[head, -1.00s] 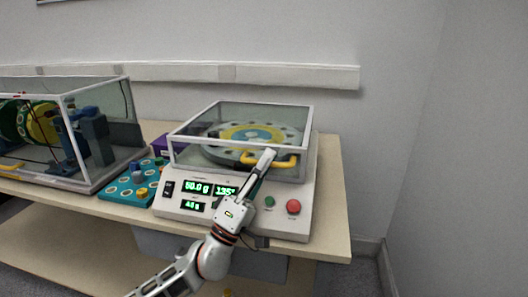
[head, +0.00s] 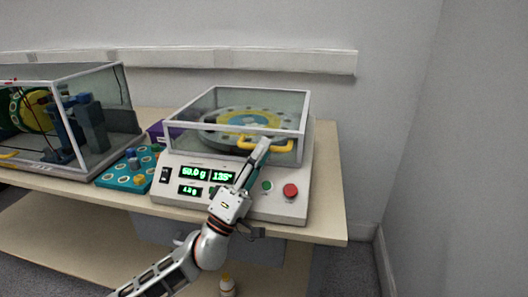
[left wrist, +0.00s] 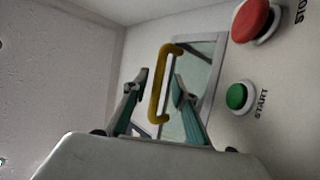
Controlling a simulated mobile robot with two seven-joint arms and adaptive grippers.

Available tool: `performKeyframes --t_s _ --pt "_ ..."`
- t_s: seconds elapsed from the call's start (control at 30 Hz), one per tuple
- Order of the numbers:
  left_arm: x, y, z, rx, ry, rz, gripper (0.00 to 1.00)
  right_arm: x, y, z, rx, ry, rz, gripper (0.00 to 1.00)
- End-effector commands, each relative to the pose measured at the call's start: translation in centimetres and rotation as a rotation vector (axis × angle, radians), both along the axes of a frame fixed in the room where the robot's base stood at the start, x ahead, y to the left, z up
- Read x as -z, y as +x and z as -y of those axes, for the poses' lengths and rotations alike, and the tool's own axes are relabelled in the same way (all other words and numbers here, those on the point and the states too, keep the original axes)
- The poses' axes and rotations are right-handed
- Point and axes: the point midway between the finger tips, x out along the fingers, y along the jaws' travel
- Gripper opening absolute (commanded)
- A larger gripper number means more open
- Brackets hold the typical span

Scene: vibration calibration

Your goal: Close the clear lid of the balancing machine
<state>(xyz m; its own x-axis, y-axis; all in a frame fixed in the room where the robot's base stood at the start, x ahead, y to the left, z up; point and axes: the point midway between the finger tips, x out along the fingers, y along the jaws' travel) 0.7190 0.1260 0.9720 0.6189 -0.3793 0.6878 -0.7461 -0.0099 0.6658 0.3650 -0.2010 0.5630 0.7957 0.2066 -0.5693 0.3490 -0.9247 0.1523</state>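The balancing machine (head: 238,203) is a white console with green displays, on the table. Its clear lid (head: 187,109), a light-framed transparent box, stands over a round grey-and-yellow disc (head: 252,123). The lid looks low over the machine; I cannot tell whether it is fully seated. A yellow handle (head: 283,148) is at its front, and shows in the left wrist view (left wrist: 155,85). My left gripper (head: 262,145) is at the handle. In the left wrist view its fingers (left wrist: 156,88) are apart, with the handle between them or just beyond; contact is unclear. My right gripper is out of view.
A red stop button (head: 290,190) and a green start button (head: 267,186) sit on the console right of my gripper. A teal tray (head: 113,178) with knobs and a glass-walled machine (head: 98,168) stand to the left. A wall rail (head: 240,61) runs behind.

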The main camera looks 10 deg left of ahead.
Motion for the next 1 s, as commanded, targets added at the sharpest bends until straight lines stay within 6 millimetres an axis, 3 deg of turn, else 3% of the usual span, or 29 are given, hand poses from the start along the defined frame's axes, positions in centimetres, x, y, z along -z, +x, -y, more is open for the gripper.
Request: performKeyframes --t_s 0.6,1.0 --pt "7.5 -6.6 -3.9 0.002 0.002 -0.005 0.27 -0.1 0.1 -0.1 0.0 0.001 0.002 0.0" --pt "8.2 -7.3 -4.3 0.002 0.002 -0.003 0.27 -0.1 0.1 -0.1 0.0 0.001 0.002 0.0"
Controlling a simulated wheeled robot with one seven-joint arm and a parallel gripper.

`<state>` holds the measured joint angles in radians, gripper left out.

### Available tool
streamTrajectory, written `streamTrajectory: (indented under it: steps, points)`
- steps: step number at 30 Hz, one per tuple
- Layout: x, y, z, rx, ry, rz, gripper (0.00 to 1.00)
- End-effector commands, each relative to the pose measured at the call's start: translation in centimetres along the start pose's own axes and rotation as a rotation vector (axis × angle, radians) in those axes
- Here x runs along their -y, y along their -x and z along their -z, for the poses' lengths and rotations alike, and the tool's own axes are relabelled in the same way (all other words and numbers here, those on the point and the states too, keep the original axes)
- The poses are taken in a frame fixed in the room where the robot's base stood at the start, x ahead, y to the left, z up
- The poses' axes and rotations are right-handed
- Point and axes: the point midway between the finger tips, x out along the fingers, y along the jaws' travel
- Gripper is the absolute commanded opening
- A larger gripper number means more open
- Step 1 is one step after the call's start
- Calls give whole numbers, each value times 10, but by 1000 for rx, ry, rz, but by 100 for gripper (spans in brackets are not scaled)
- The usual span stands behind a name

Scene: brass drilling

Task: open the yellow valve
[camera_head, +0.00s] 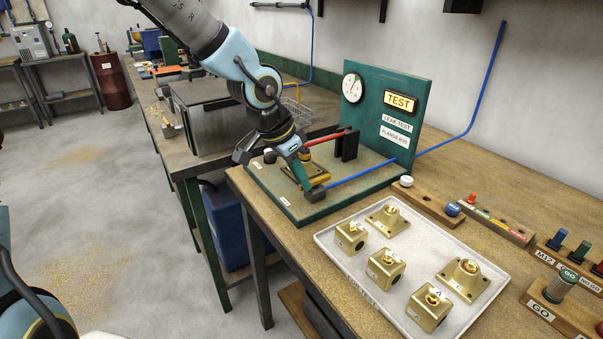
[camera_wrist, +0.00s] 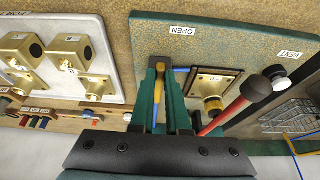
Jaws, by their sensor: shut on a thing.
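The leak test stand has a green base plate (camera_head: 327,208) and an upright green panel (camera_head: 425,99). The yellow valve handle (camera_wrist: 159,82) lies between the two fingers of my gripper (camera_wrist: 160,68) in the wrist view, and the jaws are shut on it. In the head view my gripper (camera_head: 303,175) reaches down at the front of the base plate and mostly hides the handle. A dark block (camera_head: 317,194) sits by the fingertips, with a blue tube (camera_head: 358,174) running from it to the panel. An OPEN label (camera_wrist: 182,30) lies on the plate beside the fingers.
A red lever (camera_head: 324,139) and a brass flanged part (camera_wrist: 211,86) are close beside my gripper. The panel carries a gauge (camera_head: 352,87) and a lit TEST sign (camera_head: 400,103). A white tray (camera_head: 339,253) with several brass parts stands in front right. Gauge blocks lie further right.

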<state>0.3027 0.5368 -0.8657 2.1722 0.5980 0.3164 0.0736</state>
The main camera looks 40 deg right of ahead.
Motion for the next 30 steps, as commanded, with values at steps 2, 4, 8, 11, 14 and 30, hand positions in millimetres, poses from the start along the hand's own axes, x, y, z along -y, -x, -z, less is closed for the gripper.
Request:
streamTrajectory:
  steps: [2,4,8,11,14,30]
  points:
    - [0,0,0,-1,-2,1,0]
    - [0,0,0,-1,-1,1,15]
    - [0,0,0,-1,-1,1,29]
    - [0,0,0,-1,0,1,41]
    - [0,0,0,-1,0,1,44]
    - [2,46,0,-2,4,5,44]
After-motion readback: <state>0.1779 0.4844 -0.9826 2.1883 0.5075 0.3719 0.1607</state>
------------
§ **SET EXERCISE**
Reproduce the material above from its first line through the line containing "left_arm: x, y, z, rx, ry, rz, gripper", both ends included, and skip every picture.

§ **ANSWER FOR THIS EXERCISE**
[head, -1.00s] 
[head, +0.00s] 
[left wrist, +0.00s] 
Controlling a simulated mobile robot with two seven-joint arms and adaptive grippers.

Available tool: `performKeyframes --t_s _ --pt "_ ..."`
- t_s: seconds elapsed from the call's start (control at 30 Hz), one per tuple
- Order of the numbers:
  left_arm: x, y, z, rx, ry, rz, gripper (0.00 to 1.00)

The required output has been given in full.